Todos pudemos observar que a matéria divide os italianos. Assistimos, por
exemplo, ao facto impensável de na estrutura do 1º governo de Conte haver
ministros contra e ministros a favor da permanência do Euro, o que é ópera italiana
burlesca no seu melhor.
Joseph
Stiglitz, num dos seus últimos artigos publicados no POLITICO (link aqui), apresenta
alguns argumentos a favor da pretensão italiana de que alguma coisa mude na
zona euro, do tipo “apetece-me algo Ambrósio”. Ou seja, alguma coisa que sirva
de contrapartida positiva ao facto da Itália ter perdido como os outros países aderentes
a margem de manobra em termos de manipulação de taxas de juro e de taxas de câmbio,
que não seja a prerrogativa de arcar com os efeitos assimétricos dos choques que
se abatem sobre a zona Euro, essencialmente sobre os devedores, qualquer que
seja a sua origem.
Pode dizer-se
que Stiglitz oferece alguns pontos aos defensores da saída. Mas são pontos eles
também frágeis. O economista americano não oferece mais do que uma vaga solução,
que não ajudará em nada a tomar decisão política tão crucial, por mais carga
populista que o governo transporte consigo: “Como
fazê-lo? O desafio, obviamente, consistirá em encontrar uma via de saída da
zona Euro que minimize os custos económicos e políticos. Uma reestruturação
massiva da dívida, feita cuidadosamente, com especial atenção às consequências
sobre as instituições financeiras internas será crucial.
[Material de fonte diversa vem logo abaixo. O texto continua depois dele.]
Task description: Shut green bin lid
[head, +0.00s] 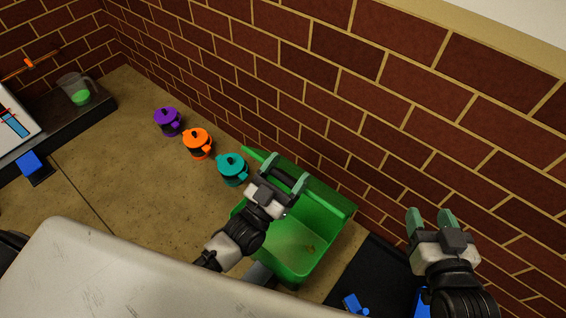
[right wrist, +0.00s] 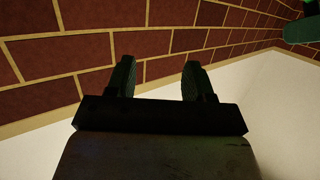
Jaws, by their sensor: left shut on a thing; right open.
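The green bin (head: 294,250) stands near the brick wall in the middle of the head view. Its inside shows from above. The green lid (head: 325,193) stands open along the bin's wall side. My left gripper (head: 287,175) is over the bin at the lid and is shut on it; the exact contact between fingers and lid is hard to make out. My right gripper (head: 431,217) is open and empty, to the right of the bin and apart from it. In the right wrist view its two fingers (right wrist: 158,78) are spread with only wall behind them.
Purple (head: 168,122), orange (head: 198,143) and teal (head: 233,169) lidded pots stand in a row left of the bin. A clear jug (head: 77,90) with green liquid stands at the far left. Blue items (head: 354,304) lie on a dark surface at right. The brick wall is close behind.
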Sem tal reestruturação,
o fardo da dívida denominada em euros pesará fortemente, anulando possivelmente
uma grande parte dos ganhos potenciais”. A posição de Stiglitz é
cautelosa. Recorda os custos de uma desvalorização em grande escala e a
necessidade de estudar aprofundadamente as possibilidades de uma redenominação
da dívida em euros numa nova moeda nacional (a nova lira). Por estas e por
outras, ninguém me convenceu com argumentos sólidos sobre a superioridade dos
benefícios de uma saída unilateral face aos seus potenciais benefícios de
recuperação da autonomia monetária.
Em tempos em
que os “EUROEXITERS” mostram as garras, ainda que timidamente, talvez valha a
pena reconhecer que a posição dos suecos e dos seus economistas de referência
oferecem alguns pontos a seu favor. Sabemos como os suecos se pronunciaram em referendo
sobre a decisão de manter ou não a autonomia da sua coroa, votando significativamente
pela não entrada no euro. Com 83% de participação, 57% disseram não à integração
no Euro. Estão no seu direito e os escandinavos honraram a sua democracia, abrindo
a hipótese da sua população se pronunciar. A Suécia é um país em que a correlação
entre nível de desenvolvimento e qualidade da democracia integra o topo do seu
modelo económico e social, apesar de alguma literatura policial pretender de
modo fascinante mostrar o contrário. Pois os suecos não dão mostras de querer
mudar de posição e se o fizessem é que seria estranho, pois hoje o conhecimento
das fragilidades do Euro é mais profundo do que ontem. O sempre direto e profundo
Lars P. Sill retoma no BRAVE NEW EUROPE (link aqui) a argumentação para
demonstrar a coerência do referendo sueco e da decisão aí tomada e até se dá ao
luxo num complemento escrito no seu próprio blogue (link aqui) de recordar Nicholas
Kaldor quando em 1971 antecipou que uma União Económica e Monetária sem uma União
Política só utopicamente abriria o caminho a esta última.
Obviamente
que os minimamente conhecedores e interessados por Grandes Senhores da Economia
como Kaldor conhecem essa previsão. O problema hoje não consiste em fazer a
história regressar ao passado. Esse passado, construído com elevação e
democracia na Suécia e imperfeitamente nos países que não abriram caminho a um
pronunciamento democrático do eleitorado, não pode ser recomposto. O problema
hoje é o de saber se há condições (e quais são elas) para sair do Euro, com a
certeza aproximada que seja que as vantagens da saída superação as profundas
interrogações da saída. O BREXIT ensina-nos a identificar a vulnerabilidade de saídas
populistas, ignorando argumentação dos mais sábios. Imagino que a incerteza de
um EUROEXIT seria bem maior. O pior que nos poderia acontecer era um populismo
de esquerda ou de direita a comandar este processo. Cruzes credo.